STATED EXERCISE: Search the material and gather each line with "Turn" in it.

INFORMATION SHOWN:

===============

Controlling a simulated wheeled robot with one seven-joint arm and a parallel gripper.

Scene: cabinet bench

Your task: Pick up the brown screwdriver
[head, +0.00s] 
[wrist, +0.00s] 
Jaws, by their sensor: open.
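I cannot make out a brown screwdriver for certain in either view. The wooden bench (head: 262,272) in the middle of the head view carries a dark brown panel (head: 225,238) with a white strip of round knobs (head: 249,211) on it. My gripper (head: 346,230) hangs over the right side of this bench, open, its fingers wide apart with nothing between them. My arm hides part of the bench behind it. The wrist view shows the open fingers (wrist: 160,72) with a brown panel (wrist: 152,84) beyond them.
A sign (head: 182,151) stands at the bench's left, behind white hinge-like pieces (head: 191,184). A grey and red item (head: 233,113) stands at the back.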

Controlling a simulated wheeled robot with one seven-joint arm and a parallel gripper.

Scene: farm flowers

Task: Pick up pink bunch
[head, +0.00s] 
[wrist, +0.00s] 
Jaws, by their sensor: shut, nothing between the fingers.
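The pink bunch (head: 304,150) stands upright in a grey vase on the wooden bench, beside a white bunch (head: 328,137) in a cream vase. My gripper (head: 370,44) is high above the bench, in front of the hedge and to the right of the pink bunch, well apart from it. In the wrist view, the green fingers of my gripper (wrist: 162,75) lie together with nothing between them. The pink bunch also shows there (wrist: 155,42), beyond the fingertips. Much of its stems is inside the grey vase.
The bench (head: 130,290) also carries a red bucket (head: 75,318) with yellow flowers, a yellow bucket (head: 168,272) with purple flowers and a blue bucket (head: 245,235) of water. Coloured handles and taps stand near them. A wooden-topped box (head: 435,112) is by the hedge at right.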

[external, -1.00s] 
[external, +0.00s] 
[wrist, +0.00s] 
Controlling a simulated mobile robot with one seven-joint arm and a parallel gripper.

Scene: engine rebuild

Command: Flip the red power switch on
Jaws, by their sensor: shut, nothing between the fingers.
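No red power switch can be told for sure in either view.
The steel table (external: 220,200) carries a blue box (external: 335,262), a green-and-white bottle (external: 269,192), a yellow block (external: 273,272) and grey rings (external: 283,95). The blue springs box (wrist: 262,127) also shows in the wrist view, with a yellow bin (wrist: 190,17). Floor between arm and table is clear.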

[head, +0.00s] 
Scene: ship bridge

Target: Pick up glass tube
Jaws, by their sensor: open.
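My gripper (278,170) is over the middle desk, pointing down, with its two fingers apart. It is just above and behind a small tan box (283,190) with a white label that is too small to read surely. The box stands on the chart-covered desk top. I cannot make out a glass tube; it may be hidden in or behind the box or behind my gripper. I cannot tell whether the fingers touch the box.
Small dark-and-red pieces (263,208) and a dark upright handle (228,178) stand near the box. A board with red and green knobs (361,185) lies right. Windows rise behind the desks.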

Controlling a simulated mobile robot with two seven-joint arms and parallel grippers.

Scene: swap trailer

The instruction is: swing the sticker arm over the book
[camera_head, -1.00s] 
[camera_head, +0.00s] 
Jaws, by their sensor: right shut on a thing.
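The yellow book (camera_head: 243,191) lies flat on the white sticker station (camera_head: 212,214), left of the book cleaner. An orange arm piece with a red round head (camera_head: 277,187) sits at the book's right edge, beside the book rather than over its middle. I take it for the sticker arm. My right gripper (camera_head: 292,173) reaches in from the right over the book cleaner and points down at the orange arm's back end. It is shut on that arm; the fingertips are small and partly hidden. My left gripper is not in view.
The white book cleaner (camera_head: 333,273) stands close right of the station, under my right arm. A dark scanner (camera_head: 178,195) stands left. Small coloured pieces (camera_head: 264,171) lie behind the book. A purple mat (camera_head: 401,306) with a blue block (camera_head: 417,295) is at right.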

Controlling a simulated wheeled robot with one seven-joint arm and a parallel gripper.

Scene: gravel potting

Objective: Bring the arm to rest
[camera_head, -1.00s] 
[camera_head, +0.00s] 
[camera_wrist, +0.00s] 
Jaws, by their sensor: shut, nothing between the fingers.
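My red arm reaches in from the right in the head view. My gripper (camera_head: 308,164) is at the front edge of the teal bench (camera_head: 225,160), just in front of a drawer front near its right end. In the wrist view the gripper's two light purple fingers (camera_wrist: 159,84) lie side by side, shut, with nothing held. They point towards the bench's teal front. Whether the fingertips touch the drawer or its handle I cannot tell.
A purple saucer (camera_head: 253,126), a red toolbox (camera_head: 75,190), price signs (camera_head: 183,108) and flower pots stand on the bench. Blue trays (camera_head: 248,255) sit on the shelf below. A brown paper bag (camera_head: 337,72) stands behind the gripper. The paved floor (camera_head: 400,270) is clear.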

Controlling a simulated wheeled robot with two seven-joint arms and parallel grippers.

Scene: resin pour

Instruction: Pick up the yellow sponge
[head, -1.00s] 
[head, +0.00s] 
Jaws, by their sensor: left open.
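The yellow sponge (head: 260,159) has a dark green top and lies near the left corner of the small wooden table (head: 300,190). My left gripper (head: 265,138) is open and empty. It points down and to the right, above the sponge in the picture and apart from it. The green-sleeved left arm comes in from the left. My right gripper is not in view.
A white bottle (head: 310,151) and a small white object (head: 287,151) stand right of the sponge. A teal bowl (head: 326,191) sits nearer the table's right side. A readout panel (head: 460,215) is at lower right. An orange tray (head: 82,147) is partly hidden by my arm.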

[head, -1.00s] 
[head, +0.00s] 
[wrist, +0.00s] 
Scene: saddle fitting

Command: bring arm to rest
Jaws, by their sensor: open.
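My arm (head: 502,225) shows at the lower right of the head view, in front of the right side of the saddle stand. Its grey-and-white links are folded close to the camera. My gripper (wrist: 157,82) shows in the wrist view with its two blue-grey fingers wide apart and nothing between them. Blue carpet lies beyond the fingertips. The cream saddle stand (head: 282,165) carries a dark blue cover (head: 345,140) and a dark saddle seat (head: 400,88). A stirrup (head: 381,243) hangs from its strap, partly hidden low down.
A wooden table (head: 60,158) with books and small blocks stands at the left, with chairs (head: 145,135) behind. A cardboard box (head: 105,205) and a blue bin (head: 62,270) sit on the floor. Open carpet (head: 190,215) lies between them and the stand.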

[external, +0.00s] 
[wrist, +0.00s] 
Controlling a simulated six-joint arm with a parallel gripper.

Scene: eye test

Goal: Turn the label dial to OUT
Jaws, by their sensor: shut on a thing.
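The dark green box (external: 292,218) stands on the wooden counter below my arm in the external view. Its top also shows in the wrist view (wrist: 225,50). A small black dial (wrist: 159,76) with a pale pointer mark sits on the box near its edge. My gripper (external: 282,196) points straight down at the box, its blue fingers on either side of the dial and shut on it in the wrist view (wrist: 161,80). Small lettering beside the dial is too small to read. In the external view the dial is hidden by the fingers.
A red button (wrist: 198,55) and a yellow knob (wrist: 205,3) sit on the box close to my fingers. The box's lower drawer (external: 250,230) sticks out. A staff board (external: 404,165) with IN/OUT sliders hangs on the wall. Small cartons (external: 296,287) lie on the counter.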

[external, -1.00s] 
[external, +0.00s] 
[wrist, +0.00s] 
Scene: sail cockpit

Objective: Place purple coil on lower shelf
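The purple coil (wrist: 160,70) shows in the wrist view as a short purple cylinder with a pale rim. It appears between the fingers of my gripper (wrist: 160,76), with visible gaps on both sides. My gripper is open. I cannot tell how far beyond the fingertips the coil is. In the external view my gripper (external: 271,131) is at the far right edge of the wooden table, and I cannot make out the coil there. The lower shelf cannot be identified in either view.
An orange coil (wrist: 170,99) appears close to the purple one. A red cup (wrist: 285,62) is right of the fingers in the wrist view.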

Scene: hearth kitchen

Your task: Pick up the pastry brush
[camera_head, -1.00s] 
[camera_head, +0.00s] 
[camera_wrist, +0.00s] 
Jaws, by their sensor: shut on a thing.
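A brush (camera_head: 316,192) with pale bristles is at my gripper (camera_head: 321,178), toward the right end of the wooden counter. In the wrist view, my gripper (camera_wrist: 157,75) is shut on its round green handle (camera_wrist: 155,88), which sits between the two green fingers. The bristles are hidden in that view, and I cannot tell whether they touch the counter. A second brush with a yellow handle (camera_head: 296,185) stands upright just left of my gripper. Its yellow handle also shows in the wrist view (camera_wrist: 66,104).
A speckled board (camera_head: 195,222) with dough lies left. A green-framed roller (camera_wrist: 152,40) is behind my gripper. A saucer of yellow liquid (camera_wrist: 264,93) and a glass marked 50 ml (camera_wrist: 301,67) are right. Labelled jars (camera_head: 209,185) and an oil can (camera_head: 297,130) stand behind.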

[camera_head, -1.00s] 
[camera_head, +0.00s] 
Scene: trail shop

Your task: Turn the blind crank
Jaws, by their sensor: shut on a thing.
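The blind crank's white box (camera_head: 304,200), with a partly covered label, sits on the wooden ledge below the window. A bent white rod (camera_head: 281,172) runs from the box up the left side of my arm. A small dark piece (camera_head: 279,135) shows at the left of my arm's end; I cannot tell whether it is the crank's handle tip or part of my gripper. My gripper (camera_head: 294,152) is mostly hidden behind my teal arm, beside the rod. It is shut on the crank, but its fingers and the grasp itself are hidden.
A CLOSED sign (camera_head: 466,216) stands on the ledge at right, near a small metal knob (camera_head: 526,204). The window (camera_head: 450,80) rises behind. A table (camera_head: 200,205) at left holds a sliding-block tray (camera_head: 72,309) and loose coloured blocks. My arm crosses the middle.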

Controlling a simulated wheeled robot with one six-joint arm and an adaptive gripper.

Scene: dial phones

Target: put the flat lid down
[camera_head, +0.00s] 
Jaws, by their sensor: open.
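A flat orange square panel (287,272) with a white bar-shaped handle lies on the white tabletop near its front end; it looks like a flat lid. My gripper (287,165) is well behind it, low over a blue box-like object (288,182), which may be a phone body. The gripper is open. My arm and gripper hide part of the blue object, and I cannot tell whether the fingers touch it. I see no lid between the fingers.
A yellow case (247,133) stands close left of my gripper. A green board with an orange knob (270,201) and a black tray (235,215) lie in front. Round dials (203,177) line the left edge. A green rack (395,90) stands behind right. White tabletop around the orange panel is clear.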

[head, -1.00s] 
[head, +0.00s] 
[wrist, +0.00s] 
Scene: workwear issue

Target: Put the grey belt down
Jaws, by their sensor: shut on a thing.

===============

SOLUTION:
Goal: Turn the label dial to OUT
Your task: Turn the blind crank

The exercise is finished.